[start of Recorded information]
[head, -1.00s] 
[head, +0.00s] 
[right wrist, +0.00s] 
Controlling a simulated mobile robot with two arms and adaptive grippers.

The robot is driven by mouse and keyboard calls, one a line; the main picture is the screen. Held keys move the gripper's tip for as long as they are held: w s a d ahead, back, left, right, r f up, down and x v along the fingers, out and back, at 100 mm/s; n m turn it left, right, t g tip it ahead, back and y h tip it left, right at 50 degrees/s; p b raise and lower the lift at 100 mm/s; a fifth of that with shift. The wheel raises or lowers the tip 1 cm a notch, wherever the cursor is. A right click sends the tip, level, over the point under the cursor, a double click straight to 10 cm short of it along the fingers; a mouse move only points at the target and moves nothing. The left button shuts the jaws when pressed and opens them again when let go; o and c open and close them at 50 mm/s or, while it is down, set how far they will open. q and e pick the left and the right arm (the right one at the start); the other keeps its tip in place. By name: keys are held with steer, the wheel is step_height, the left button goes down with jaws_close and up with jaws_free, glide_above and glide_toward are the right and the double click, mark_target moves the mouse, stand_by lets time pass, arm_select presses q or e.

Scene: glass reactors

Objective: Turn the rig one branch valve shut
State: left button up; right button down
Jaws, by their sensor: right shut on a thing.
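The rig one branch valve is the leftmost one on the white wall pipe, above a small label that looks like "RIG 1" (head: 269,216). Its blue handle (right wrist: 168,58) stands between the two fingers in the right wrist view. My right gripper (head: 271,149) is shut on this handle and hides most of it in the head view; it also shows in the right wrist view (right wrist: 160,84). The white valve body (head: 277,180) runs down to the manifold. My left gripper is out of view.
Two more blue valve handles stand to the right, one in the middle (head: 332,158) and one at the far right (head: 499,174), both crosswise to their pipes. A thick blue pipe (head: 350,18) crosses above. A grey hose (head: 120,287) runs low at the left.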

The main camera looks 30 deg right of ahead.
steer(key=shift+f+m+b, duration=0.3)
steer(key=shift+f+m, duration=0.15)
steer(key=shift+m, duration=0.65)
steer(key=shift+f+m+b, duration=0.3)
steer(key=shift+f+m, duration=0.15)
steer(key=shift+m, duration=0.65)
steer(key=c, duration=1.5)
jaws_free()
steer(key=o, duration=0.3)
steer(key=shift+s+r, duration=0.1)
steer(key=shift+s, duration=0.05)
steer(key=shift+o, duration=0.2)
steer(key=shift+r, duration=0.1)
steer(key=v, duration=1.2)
[end of Recorded information]
• Aim of the exercise
Restate, word for word and with nothing added, the lines from the first line of the listing through the one where "Controlling a simulated" stands.

• Output below
[head, -1.00s] 
[head, +0.00s] 
[right wrist, +0.00s] 
Controlling a simulated mobile robot with two arms and adaptive grippers.

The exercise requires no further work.